Kings Park and Botanic Garden is a must-see if you visit Perth, Western Australia. It is a huge park with an area of over 4 square kilometres so if you are native flower and plant lover you are going to need at least 2 days to explore. We visited in late April 2009.

At Kings Park I found beautiful specimens of Banksia asbyii (artwork #154), Grevillea manglesii (WA’s state emblem) and Eucalytus caesia (artwork #161) amongst hundreds of other wonderful, colourful and strange WA native plants.

Clare went on an early morning volunteer guided tour of the gardens and I was delighted when she returned to our hotel clutching a Stenocarpus sinuatus (artwork #155) which the cockatoos had thrown down at her feet.
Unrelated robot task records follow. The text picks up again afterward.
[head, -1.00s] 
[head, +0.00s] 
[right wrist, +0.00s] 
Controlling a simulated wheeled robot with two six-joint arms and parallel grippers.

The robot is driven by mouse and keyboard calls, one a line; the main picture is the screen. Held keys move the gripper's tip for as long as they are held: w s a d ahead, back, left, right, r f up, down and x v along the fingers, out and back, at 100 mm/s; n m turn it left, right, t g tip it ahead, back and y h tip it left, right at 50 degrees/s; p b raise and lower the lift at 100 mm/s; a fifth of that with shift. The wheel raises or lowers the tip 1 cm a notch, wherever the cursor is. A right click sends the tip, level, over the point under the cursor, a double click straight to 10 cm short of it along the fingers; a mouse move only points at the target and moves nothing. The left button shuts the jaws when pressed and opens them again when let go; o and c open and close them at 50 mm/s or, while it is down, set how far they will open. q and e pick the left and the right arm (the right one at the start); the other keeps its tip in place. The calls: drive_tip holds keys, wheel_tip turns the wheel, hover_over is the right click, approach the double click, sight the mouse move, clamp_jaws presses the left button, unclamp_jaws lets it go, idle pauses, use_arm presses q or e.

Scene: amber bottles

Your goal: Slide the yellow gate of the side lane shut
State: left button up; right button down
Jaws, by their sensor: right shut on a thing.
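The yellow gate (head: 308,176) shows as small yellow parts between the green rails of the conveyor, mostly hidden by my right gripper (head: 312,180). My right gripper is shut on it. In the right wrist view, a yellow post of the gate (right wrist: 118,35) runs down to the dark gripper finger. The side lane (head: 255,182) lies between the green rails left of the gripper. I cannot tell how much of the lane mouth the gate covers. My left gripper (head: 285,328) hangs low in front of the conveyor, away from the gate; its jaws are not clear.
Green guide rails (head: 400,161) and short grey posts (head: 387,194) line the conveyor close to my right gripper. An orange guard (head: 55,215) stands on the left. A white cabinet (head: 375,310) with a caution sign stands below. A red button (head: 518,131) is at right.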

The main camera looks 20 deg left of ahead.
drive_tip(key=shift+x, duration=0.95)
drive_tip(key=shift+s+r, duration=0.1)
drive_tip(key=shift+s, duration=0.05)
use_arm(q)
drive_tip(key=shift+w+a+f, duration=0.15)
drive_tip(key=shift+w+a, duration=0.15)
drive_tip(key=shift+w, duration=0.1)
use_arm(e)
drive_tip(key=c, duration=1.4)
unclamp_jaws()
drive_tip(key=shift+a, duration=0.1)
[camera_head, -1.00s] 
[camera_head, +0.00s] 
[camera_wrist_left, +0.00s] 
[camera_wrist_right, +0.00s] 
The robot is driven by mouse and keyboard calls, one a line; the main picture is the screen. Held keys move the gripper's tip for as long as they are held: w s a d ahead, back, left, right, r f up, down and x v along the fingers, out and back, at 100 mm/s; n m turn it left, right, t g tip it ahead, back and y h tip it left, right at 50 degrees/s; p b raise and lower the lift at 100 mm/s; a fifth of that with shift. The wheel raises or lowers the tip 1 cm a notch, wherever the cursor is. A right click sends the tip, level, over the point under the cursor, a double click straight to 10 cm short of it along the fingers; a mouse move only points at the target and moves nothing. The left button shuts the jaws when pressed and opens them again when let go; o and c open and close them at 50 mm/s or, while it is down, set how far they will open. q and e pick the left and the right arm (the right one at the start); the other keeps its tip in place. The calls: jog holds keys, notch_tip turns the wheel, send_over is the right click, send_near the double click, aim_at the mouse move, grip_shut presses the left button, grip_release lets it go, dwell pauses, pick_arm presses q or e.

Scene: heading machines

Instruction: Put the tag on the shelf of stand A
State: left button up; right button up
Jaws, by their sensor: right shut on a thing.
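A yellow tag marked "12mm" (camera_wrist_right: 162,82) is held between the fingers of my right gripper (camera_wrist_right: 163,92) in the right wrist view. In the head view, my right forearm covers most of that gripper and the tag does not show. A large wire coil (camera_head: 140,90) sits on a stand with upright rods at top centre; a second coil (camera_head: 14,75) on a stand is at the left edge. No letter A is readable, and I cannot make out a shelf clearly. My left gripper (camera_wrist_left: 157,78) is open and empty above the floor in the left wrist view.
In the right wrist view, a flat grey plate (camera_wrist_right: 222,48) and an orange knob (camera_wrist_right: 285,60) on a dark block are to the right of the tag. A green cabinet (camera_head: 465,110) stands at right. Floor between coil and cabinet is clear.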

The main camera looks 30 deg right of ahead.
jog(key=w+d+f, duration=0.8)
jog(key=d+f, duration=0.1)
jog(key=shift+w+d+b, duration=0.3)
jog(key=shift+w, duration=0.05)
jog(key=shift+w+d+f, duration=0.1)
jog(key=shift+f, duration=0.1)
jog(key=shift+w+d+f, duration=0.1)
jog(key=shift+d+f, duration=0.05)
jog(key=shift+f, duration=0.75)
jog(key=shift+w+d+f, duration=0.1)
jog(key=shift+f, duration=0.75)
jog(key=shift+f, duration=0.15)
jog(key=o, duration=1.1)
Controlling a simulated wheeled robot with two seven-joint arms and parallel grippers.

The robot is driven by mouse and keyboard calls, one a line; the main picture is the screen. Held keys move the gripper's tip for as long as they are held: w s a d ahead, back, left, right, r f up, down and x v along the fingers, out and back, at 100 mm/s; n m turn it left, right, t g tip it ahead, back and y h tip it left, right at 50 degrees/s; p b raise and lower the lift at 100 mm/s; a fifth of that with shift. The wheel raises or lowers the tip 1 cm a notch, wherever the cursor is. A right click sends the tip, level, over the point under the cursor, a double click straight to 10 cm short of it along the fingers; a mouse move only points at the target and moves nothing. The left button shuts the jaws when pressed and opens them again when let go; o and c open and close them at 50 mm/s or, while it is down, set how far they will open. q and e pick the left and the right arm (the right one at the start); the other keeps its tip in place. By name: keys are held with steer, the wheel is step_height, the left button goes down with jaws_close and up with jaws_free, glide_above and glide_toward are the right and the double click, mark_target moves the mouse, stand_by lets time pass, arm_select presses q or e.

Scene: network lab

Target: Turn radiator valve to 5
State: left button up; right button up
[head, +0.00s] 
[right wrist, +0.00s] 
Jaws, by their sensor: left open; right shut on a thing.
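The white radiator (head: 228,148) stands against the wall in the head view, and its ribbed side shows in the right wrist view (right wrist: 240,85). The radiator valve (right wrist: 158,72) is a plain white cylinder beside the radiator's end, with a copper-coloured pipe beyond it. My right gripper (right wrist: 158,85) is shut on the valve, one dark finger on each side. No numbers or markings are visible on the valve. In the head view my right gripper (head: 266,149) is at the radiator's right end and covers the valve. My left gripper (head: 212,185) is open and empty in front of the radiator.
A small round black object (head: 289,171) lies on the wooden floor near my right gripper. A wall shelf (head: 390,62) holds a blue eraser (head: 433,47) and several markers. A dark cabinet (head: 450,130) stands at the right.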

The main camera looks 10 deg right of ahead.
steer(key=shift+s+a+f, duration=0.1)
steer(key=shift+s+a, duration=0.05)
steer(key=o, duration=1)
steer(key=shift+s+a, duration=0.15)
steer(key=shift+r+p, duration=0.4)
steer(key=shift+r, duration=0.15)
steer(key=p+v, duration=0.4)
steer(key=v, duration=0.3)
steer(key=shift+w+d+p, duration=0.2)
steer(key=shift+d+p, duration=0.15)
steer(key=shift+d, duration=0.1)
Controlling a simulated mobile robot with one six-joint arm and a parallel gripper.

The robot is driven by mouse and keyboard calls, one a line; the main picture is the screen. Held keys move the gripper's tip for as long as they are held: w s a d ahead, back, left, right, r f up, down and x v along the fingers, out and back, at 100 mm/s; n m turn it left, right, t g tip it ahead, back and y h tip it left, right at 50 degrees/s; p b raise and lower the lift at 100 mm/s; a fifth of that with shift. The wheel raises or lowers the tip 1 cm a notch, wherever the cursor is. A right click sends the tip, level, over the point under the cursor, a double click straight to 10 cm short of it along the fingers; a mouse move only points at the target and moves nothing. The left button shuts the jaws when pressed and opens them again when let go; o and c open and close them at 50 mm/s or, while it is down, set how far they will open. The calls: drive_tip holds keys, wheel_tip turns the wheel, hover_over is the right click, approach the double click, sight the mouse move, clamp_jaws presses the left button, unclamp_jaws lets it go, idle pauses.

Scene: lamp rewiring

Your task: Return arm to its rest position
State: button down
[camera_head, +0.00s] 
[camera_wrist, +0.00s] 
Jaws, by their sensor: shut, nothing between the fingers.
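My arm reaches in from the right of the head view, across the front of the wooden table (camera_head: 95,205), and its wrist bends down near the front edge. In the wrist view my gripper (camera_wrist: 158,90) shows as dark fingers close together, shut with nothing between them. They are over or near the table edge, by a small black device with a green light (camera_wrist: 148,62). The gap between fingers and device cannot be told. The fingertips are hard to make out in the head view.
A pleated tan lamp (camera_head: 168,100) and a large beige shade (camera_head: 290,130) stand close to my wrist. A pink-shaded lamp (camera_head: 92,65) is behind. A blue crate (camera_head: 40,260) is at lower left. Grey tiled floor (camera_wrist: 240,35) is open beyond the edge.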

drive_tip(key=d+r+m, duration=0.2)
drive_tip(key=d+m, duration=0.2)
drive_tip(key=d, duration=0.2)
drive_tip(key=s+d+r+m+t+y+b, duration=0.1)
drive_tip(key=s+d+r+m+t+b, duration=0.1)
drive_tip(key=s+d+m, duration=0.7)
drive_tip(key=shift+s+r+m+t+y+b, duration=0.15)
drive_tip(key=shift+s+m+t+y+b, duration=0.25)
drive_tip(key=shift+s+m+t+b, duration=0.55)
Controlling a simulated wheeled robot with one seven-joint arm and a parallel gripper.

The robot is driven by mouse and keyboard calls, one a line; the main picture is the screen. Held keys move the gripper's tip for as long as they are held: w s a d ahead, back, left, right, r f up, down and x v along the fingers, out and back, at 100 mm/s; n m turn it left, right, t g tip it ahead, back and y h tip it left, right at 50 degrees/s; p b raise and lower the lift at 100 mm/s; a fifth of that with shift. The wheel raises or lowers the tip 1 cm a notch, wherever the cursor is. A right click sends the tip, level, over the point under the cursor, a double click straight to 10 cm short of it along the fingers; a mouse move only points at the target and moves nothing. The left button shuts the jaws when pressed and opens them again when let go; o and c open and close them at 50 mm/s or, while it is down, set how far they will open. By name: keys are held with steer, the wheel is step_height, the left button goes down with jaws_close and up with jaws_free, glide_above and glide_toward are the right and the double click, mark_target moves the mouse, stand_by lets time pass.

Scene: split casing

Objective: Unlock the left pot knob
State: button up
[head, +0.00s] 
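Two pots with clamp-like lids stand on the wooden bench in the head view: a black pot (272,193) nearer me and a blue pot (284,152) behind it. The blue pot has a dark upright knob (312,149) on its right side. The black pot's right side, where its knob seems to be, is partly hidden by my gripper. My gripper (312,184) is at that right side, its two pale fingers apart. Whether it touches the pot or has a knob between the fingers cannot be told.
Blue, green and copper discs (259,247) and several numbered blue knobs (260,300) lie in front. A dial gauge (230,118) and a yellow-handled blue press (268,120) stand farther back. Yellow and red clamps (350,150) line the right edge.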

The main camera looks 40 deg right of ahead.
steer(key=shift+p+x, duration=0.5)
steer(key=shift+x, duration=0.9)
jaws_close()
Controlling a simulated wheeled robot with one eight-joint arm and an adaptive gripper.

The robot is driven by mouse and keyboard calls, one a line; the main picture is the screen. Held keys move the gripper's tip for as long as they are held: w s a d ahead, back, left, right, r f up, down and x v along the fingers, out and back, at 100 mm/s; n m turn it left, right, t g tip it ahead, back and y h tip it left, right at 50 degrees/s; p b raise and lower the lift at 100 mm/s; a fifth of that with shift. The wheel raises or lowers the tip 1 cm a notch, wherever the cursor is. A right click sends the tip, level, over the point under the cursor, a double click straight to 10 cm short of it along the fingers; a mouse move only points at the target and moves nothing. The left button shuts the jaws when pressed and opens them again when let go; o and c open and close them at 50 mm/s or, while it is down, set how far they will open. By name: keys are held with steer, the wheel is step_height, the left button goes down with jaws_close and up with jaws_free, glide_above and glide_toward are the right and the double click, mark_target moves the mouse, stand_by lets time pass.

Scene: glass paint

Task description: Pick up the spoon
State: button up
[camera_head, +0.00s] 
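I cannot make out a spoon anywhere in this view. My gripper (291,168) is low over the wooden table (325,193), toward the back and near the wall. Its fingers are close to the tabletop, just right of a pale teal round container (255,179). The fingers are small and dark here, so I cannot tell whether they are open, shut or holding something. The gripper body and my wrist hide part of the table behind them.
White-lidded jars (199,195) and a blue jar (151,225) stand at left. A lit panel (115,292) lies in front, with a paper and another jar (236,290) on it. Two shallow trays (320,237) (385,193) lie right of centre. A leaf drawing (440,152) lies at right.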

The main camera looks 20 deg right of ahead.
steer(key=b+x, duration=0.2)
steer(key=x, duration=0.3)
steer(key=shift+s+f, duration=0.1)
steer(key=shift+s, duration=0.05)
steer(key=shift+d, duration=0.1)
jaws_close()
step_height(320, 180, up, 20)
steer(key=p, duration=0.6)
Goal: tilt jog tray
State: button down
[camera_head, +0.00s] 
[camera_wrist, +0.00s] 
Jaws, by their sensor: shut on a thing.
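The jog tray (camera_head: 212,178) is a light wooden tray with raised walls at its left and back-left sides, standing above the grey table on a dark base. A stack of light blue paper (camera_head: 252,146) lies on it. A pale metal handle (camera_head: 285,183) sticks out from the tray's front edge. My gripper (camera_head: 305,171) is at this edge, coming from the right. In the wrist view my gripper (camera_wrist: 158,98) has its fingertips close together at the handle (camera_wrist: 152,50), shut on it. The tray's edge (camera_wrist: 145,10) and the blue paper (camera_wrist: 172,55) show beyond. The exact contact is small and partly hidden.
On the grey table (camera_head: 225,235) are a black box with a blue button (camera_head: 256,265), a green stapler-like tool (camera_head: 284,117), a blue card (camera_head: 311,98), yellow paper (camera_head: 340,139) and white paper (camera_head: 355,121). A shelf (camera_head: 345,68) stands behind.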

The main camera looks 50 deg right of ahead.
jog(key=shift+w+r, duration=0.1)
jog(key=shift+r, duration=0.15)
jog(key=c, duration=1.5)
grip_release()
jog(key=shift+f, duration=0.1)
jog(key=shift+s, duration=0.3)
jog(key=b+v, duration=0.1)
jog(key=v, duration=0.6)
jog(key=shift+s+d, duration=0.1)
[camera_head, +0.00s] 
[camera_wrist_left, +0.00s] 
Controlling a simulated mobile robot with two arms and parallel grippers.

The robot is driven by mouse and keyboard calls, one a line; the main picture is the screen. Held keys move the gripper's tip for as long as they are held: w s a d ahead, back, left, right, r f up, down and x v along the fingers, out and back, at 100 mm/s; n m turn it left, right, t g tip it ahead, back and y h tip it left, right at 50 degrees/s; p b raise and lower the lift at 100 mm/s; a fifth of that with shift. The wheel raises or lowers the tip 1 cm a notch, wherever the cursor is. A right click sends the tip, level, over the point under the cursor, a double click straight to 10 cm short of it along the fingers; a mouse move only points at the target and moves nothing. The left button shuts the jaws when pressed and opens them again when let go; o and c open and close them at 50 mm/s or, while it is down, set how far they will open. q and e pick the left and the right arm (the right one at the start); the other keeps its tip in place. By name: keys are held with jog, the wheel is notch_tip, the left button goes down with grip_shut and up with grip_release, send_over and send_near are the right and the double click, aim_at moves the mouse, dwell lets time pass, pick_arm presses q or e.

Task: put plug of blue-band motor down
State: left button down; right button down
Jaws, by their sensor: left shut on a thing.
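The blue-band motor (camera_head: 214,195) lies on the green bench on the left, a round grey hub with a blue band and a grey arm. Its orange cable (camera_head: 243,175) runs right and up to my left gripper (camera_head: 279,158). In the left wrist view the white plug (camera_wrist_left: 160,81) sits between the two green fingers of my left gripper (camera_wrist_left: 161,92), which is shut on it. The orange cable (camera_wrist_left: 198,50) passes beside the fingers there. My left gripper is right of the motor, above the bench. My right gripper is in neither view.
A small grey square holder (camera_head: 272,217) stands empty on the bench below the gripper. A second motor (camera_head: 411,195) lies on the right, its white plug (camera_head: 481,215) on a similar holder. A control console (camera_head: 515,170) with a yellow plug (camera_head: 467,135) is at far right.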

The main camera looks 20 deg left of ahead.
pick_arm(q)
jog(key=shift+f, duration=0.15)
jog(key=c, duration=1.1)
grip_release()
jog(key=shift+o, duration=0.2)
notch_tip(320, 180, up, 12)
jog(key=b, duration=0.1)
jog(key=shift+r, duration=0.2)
Remember to visit the giant Boab tree, once in the path of a proposed highway 3200 km to the north of Perth and replanted in the gardens — From the Kings Park and Botanic Garden website:

“The story of the Giant Boab ‘Gija Jumulu’ captured world-wide media coverage during July 2008 as it journeyed over 3,200 kilometres, from Warmun in WA’s Kimberley region, to Kings Park in Perth. Never before had a mature tree of this nature been transported across such a distance on land. The iconic tree, estimated to be 750 years old, weighs 36 tonnes and stretches 14 metres high and eight metres wide (branch span). Its trunk measures 2.5 metres in diameter.”